An excellent and well written book. What is particularly good, is that it takes an overall view of the resistance in Europe. That is to say it also looks at the resistance countries which are not generally covered by most books, e.g. Belgium, Greece, Denmark, as well as in the Czech Protectorate. There is also a very good chapter on Jewish resistance which extended well beyond the Warsaw Ghetto Rising. Overall, the military impact of the resistance may have been limited. But the moral impact was substantial and important.
A well written and thoroughly researched history of resistance movements in countries occupied by the Nazi’s during WW2. I appreciated that the author limited the scope to countries that the Nazi’s occupied and did not include Germany as I think the examination of internal resistance should be a separate topic.
I particularly appreciated that this was not just limited to the (more popular? usual?) subject matter of Western European countries but also included Eastern.
I would recommend this book to anyone looking for a good academic overview of the resistance.
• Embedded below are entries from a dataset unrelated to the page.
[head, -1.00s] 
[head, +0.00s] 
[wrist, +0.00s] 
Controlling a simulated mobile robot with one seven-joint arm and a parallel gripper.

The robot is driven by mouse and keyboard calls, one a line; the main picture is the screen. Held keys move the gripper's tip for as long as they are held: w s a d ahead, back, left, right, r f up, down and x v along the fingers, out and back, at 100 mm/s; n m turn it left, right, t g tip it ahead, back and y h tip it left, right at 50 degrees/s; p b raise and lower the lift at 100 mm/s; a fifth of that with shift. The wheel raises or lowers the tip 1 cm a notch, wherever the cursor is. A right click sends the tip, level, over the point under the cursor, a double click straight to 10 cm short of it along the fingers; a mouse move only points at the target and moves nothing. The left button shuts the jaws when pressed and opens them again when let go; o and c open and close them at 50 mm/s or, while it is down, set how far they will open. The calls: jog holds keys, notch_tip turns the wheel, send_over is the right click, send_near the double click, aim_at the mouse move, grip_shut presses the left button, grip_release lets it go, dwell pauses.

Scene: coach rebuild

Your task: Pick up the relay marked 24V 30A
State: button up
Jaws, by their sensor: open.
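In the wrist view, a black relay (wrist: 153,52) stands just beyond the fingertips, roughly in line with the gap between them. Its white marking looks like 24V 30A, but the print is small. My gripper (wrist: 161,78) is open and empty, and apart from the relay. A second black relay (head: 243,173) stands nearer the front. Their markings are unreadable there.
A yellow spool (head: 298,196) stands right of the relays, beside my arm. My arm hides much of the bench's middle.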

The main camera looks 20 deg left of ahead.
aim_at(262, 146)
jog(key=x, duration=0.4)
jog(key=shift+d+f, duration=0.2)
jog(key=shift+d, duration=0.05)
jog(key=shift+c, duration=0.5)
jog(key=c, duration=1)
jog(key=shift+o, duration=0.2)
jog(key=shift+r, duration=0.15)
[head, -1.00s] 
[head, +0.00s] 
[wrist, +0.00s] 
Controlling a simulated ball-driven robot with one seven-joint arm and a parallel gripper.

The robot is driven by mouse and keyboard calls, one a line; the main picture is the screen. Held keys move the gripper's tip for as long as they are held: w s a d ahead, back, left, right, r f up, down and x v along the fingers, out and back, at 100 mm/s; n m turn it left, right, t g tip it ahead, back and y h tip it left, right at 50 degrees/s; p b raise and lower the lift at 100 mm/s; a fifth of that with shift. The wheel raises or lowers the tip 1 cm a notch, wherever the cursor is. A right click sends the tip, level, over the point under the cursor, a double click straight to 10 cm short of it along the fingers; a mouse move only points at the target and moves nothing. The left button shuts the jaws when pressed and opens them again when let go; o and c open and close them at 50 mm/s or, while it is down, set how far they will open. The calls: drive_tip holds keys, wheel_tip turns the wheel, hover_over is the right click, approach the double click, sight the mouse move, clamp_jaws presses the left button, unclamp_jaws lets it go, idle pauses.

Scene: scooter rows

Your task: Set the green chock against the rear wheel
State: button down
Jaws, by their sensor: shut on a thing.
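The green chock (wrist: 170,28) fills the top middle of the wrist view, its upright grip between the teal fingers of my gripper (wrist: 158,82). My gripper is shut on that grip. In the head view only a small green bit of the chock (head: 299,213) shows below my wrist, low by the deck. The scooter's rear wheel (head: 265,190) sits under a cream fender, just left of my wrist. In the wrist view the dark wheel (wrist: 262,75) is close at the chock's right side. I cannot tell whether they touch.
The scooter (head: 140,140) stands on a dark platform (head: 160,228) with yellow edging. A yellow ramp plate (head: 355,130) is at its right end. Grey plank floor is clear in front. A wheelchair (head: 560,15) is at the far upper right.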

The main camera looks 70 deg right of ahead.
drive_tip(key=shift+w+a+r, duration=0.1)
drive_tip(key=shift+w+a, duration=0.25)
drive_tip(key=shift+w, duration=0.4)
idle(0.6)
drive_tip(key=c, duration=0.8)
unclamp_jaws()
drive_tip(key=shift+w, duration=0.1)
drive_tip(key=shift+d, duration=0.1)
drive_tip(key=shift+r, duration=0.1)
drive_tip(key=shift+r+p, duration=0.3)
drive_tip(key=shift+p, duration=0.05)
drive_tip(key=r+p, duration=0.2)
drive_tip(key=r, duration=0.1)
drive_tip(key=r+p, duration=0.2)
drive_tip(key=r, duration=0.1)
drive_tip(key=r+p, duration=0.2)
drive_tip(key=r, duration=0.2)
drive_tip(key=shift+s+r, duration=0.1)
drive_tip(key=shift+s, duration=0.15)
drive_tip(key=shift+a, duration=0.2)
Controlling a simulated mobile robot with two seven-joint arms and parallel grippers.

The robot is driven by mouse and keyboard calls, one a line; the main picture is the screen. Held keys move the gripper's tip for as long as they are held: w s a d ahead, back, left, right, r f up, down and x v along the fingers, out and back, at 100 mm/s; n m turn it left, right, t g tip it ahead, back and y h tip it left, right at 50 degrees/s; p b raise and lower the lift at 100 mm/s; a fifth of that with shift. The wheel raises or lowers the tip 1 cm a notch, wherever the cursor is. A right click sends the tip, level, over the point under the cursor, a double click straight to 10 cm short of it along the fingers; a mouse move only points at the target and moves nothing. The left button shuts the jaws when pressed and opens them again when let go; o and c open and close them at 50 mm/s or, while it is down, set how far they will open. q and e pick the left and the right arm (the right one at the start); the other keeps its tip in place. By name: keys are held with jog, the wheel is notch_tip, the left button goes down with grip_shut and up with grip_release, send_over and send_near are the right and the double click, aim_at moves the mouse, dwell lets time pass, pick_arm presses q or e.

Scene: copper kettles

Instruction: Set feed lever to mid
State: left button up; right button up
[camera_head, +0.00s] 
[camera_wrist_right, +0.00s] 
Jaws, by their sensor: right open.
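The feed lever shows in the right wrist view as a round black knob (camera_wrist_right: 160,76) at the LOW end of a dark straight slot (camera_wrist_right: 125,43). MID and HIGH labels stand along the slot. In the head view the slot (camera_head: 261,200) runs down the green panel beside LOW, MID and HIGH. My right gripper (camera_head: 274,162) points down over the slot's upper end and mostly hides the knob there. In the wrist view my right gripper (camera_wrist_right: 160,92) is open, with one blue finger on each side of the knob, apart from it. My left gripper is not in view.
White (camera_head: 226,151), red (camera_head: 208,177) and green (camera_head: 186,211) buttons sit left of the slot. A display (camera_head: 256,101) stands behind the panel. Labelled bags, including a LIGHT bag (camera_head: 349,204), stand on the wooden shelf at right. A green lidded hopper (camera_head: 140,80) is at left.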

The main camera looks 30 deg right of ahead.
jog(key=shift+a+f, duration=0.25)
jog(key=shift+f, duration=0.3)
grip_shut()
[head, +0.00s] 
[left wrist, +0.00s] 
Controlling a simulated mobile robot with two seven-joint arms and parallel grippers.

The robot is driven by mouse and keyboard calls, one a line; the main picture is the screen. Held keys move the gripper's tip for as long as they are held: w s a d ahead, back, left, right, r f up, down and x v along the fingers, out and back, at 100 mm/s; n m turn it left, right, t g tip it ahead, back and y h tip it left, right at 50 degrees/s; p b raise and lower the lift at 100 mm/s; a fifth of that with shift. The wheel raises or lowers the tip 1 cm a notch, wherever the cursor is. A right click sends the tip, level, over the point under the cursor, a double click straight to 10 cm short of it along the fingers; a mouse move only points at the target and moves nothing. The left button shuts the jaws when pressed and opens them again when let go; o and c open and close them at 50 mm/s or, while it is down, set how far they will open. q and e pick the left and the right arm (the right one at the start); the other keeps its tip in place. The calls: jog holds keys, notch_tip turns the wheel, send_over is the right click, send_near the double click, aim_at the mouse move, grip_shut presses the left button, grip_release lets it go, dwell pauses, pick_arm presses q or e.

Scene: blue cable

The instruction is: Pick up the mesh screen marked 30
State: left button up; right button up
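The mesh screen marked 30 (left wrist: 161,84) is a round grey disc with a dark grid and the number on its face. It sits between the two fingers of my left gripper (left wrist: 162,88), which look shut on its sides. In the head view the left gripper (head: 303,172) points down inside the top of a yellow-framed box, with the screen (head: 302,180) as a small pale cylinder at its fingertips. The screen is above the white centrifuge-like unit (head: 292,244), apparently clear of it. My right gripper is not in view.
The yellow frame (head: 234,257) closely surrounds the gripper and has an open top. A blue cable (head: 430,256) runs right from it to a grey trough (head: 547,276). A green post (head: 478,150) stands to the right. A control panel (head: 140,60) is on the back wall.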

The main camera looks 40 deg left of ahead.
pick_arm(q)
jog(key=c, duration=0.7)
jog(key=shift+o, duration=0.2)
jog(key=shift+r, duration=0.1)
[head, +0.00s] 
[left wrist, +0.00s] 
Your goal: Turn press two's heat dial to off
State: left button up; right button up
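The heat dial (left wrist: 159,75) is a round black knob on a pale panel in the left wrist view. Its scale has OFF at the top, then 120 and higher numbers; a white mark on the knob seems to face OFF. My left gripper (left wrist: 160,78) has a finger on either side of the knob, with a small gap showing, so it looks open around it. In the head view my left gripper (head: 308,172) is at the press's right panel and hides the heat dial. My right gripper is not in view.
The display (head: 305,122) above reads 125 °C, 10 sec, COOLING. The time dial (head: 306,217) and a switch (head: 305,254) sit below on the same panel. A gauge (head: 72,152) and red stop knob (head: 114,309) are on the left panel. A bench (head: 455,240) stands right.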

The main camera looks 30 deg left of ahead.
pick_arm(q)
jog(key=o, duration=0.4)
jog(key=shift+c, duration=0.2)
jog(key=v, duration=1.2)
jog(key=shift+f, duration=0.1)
Was very thorough but because it was so complete got to be a bit long to get through. Most groups out of necessity operated similarly so towards the end the book began to feel like a series of repetitious chapters where only the names were changed. If one was using it as more of a reference book to understand a certain region that would not be the case. Still it was well written and covered a portion of history that is only mentioned in passing in other histories that focus on the war.